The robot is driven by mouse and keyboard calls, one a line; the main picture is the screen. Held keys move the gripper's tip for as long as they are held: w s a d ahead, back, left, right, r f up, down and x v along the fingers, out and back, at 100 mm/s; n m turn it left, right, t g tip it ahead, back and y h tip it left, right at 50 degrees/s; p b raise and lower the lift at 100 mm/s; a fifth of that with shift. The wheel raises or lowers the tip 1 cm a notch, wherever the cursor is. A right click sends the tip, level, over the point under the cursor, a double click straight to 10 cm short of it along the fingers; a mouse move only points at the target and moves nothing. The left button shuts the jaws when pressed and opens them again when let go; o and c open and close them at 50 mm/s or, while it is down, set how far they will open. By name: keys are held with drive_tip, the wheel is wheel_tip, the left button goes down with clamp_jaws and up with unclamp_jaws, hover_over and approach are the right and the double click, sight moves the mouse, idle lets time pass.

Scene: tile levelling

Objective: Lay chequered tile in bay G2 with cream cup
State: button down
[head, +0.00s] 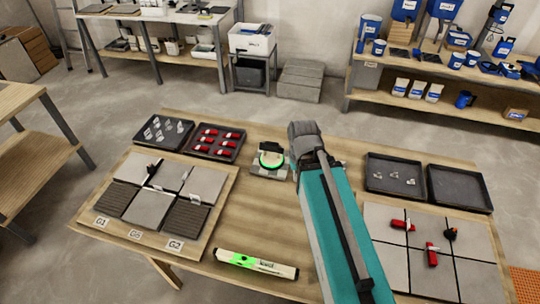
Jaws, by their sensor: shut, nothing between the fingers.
──────
EXERCISE BRIEF>
Return the whole listing, word for word, and leave out every picture.

SOLUTION BELOW>
The robot is driven by mouse and keyboard calls, one a line; the main picture is the screen. Held keys move the gripper's tip for as long as they are held: w s a d ahead, back, left, right, r f up, down and x v along the fingers, out and back, at 100 mm/s; n m turn it left, right, t g tip it ahead, back and y h tip it left, right at 50 degrees/s; p b raise and lower the lift at 100 mm/s; a fifth of that with shift. The wheel raises or lowers the tip 1 cm a notch, wherever the cursor is. A right click sends the tip, level, over the point under the cursor, a double click straight to 10 cm short of it along the fingers; a mouse move only points at the target and moves nothing. The left button shuts the jaws when pressed and opens them again when let go; o and c open and close them at 50 mm/s or, while it is down, set how far they will open. By name: keys are held with drive_tip, the wheel is wheel_tip, the left button goes down with clamp_jaws and up with unclamp_jaws, hover_over and approach are the right and the double click, sight moves the mouse, idle lets time pass.

Scene: tile levelling

Objective: Lay chequered tile in bay G2 with cream cup
State: button down
[head, +0.00s] 
Jaws, by their sensor: shut, nothing between the fingers.

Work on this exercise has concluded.